- _Written instruction_
Copy, without any alteration, the lines from the one that includes "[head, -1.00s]" up to and including the one that includes "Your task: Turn".

- _Excerpted records_
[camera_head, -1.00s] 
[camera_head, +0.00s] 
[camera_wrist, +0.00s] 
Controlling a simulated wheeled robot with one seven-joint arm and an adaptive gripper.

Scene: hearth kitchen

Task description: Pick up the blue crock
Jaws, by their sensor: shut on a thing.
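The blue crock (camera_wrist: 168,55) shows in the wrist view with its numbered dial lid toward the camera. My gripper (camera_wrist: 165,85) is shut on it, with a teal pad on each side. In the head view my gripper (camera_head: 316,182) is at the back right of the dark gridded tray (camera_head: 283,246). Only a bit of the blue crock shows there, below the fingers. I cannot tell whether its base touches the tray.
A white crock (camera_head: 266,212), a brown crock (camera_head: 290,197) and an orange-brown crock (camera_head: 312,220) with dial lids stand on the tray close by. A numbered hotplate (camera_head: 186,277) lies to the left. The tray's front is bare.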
---
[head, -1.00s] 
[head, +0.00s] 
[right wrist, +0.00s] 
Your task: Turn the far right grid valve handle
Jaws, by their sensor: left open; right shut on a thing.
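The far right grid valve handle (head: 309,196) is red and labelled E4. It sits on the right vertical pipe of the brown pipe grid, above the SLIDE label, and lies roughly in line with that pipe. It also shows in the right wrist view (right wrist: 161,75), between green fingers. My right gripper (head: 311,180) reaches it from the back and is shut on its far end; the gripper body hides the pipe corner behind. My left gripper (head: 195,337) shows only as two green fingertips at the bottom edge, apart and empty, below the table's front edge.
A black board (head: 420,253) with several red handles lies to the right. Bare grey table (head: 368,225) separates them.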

- _Exercise response_
[head, -1.00s] 
[head, +0.00s] 
[right wrist, +0.00s] 
Your task: Turn the far right grid valve handle

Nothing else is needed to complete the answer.